Lesson 13: How to Handle Poor Behavior
Tips on How to Handle Poor Behavior or Inattentiveness
Especially in younger players, poor attention and being a disruption at practices can be quite common. In order to curtail this, is important to outline expectations to your players before the poor behaviors begin. The pre-season team meeting is a great time to explain these expectations to the players and parents.
- What is ok in practices?
- Asking questions, talking during water breaks, taking risks with the ball, doing your best.
- What is not ok in practices?
- Talking when someone else is talking, not following directions, ignoring your coach, being mean to others
After outlining these rules (or having your players come up with them is a great team bonding exercise!), it’s important to then outline consequences:
- 1st Offence – a private reminder of the team rules.
- 2nd Offence – a sterner reminder of the team rules, and how the player is breaking them.
- 3rd Offence – telling the player to take a time out. For a timeout, it’s important that the player sits away from any distraction (like bags, or balls, or twigs to play with). The player is ONLY allowed to return when the coach decides enough time has passed, and has a private conversation with the player about how their behavior needs to change in order to continue. If you allow a player to ask and decide when their timeout is over, you will have players take a timeout themselves when you’re doing an activity they don’t like, only to return when it’s something they do like.
- 4th Offence – Sit player out for the remainder of practice, and have a conversation with them and their parent afterwards.
When instituting these rules and consequences, it’s important that you start the season strict! Don’t let anything slide with behavior initially. After some of the season has passed and you’ve built a rapport with the players, you can start becoming more lenient. It is close to impossible to start lax on discipline and get more strict after behavior worsens.
Set expectations early to save yourself the headache later!

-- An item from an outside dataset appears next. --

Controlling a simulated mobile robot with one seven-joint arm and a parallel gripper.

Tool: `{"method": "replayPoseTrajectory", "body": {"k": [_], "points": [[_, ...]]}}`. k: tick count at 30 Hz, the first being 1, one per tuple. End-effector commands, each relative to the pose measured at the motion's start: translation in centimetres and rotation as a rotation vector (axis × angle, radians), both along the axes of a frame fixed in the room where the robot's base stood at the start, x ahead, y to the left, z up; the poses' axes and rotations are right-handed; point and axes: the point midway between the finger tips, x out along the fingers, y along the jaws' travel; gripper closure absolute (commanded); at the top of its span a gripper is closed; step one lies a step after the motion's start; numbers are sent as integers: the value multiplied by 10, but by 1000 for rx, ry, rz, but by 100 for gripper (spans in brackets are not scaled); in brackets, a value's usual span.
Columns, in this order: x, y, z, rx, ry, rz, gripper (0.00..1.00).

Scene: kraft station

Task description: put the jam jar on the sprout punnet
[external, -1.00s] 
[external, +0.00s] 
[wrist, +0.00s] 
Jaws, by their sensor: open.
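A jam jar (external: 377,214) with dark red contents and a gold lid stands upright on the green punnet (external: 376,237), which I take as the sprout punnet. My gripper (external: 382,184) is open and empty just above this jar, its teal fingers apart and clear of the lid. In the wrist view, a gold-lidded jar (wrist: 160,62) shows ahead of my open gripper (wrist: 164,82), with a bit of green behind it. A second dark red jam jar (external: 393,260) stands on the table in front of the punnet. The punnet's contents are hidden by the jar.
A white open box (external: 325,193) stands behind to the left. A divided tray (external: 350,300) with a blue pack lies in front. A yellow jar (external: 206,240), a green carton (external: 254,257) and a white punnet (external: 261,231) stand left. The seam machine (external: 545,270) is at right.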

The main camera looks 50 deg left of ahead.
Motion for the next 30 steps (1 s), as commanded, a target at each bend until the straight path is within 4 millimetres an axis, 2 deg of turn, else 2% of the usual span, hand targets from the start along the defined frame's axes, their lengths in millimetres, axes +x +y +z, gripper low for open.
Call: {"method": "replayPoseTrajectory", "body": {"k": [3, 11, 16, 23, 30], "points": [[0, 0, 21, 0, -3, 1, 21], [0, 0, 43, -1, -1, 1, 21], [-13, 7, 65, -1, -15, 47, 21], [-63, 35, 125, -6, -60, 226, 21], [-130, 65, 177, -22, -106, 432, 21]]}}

Note: Running laps is not an acceptable form of consequence for changing behavior. Physical activity is something we want players to enjoy, not be thought of as something to do when they’ve been bad.
If you are reading this half-way through the season and your team is out of control because you started the season lax, it could be beneficial to hold a players and parents mid-season meeting and explain the new rules. When you decide to roll them out, it is critical to follow them and start as strick as possible. As stated before, it is MUCH easier to start strick in the BEGINNING of the season.